8. Evaluate the Pool
Prior to the closing date for applicants, work with the HR Recruitment Consultant or search advocate to review the overall pool of applicants. This should be done with enough time to be able to make further efforts to broaden the pool.
If at the closing date the applicant pool seems limited or unrepresentative in comparison with availability, engage in an evaluation of the search to explore reasons for the discrepancies. This evaluation may lead to new insights or confirm known barriers and obstacles.
- Review the preceding process and take additional steps to broaden the pool.
- Consider extending the date before reviewing applicants and contacting applicants with incomplete files.
- Consider postponing search for a year to allow for additional active recruiting.
Note: Consistent with the Active Recruitment for Tenure Track Searches process, if the search committee and/or dean, after discussion with the Executive Vice Provost for Academic Affairs (EVPAA), determine that the pool is not sufficiently diverse, they have the option to discontinue the search. If a search is discontinued at this step, it will be expected to continue as part of the 2022 IHP (for search year 2022-23).
9. Evaluate Candidates
- Establish search committee ground rules regarding deliberations.
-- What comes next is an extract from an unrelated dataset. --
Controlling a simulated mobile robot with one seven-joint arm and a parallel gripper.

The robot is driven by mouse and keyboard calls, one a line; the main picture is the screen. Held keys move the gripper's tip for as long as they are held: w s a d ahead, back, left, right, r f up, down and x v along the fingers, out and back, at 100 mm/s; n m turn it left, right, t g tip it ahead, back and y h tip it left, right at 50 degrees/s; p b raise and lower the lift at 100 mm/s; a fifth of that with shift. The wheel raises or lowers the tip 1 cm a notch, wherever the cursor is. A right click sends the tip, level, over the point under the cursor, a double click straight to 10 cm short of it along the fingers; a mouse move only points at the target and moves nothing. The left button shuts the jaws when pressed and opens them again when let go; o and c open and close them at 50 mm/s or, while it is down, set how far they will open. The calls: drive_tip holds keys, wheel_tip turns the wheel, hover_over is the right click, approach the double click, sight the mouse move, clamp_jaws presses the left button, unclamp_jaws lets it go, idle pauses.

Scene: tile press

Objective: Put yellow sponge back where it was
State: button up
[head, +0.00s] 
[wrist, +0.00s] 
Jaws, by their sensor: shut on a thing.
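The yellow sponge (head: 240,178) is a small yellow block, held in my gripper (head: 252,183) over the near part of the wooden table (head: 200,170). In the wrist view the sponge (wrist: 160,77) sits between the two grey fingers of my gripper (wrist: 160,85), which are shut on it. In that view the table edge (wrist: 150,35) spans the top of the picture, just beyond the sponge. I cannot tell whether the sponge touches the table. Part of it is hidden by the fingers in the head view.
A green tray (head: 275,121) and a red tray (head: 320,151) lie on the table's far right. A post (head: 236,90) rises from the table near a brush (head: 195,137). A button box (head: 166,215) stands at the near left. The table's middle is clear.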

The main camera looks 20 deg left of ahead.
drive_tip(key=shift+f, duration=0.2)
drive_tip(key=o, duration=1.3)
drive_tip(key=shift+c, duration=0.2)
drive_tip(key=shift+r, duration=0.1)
Discuss how the search committee will deal with concerns regarding implicit or known biases if they arise during candidate review.
- Review implicit bias training materials before discussion of candidates.
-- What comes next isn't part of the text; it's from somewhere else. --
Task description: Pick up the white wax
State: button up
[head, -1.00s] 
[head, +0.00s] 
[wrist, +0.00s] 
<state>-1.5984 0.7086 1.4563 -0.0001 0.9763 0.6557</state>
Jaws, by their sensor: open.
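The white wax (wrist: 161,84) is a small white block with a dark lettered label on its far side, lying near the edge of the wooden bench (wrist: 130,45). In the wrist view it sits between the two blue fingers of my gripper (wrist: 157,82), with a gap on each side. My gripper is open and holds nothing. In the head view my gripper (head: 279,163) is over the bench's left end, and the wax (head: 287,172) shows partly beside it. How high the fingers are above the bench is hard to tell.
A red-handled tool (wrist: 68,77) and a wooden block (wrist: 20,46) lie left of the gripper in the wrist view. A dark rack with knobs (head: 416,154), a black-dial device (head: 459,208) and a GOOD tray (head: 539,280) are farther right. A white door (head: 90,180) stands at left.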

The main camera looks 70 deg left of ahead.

- Ensure the first review focuses on candidate materials. If candidates are known to members of the search committee, reserve feedback derived from additional sources for later stages in the selection process.
- Consider redacting identifying information for candidates to help lessen the possibility that biases (e.g., related to demographic data, where candidates attended school) may impact the review.
- Utilize the rubric or other evaluation tool developed in step 4 to guide the assessment of candidates. The committee should be discussing and evaluating the exact same criteria for each candidate. If deliberations reveal that additional criteria are being taken into account, adjust the criteria for evaluating all of the candidates in a manner that is clear to all search committee members.
- Budget sufficient time to fully discuss and evaluate candidates. Time-pressured deliberations can contribute to biased judgments.
- Take contemporaneous notes at all stages of review.
- Try to spend equal time on each candidate.
- If the short list pool looks materially different from the applicant pool, assess whether talented candidates were inadvertently overlooked.
- Focus on objective criteria, not subjective characterizations such as “fit” or “I know it when I see it” as that may inadvertently incorporate implicit biases.
- Evaluate candidate diversity statements per the guidance provided on the OtP website.
- Provide interview lists to the dean for review.
Note: Consistent with the Active Recruitment for Tenure Track Searches process, evaluation of candidates can begin after the search committee and the dean agree that the search has a strong applicant pool. There are typically several parts to this process that are very discipline-specific. For example, some units rely heavily on conferences to help with initial reviews of candidates. Other units will conduct online interviews for upwards of twenty candidates. No specific process is mandated during this stage. However, the dean is responsible for reviewing the short-list of candidates to ensure that they meet high standards, including identifying whether significant concerns exist with respect to pool/field availability data.
10. Structure the Campus Visit
- Candidates are evaluating UO as well as being evaluated. Take steps to help them feel welcomed and valued.
- Offer equitable accommodations to all candidates, being mindful that some candidates may need reasonable accommodations.
- Provide standard materials for each candidate (e.g., agenda, parking and accommodations instructions). Provide each candidate with a standard UO Welcome Packet that contains information on benefits and other programs, such as dual career support, and where to go to ask questions.
- Ensure that selection activities for all candidates are consistent. For example, ensure visits are the same length, with the same people, meals are included in the same format, etc. Remember that group meals are part of the formal selection process and should continue to follow general guidelines, such as not asking personal questions.
- Use structured interviews as much as possible for formal interview periods (e.g., every candidate is asked the same questions).
- Brief the faculty who will be evaluating candidates on the job-specific criteria and provide everyone with a rubric or evaluation tool for their completion and to share back with the search committee.
- Ensure that everyone participating in interviews understands and is committed to refraining from asking inappropriate or illegal questions during the interview process (see step 1).
- Include a meeting between each candidate and the department head to address questions and to provide standard information, such as standard teaching, start-up packages, benefits, etc.
11. Evaluate Final Candidates
- Recall objectively the articulated job criteria from step 4, including contributions to diversity, equity, and inclusion.
- Review ground rules for deliberation and refer to notes during discussion.
- Keep an open mind.
- Record rationale concerning why each shortlist candidate who will not proceed to the finalist stage does not advance, use evidence to support statements.
Note: Consistent with the Active Recruitment for Tenure Track Searches process, at the finalist stage, deans must receive finalist approval from the EVPAA and salary approval from the Executive Vice Provost for Academic Operations (EVPAO) before extending an offer. Before approving recommended candidates, the EVPAA or EVPAO may ask for a rationale explaining the recommendation.
12. Help Candidates Evaluate UO
- Change the frame of mind from “Search” to “Hire.” Committee and department should commit to enthusiastically recruiting every candidate receiving an offer, regardless of prior deliberations.
- Carefully curate any return visit.
- Connect candidate to parts of the university that intersect with their scholarship, teaching and service. This shows an interest in integrating them into the broader university community.
- Think carefully when choosing local professionals with whom to connect candidates (e.g., to tour around Eugene/Portland), to ensure they share UO’s commitment to non-discrimination.
- Dean or department head should clarify expectations concerning tenure and promotion standards.
- Take full advantage of resources to support recruiting and retaining diverse faculty, such as Dual Career Support.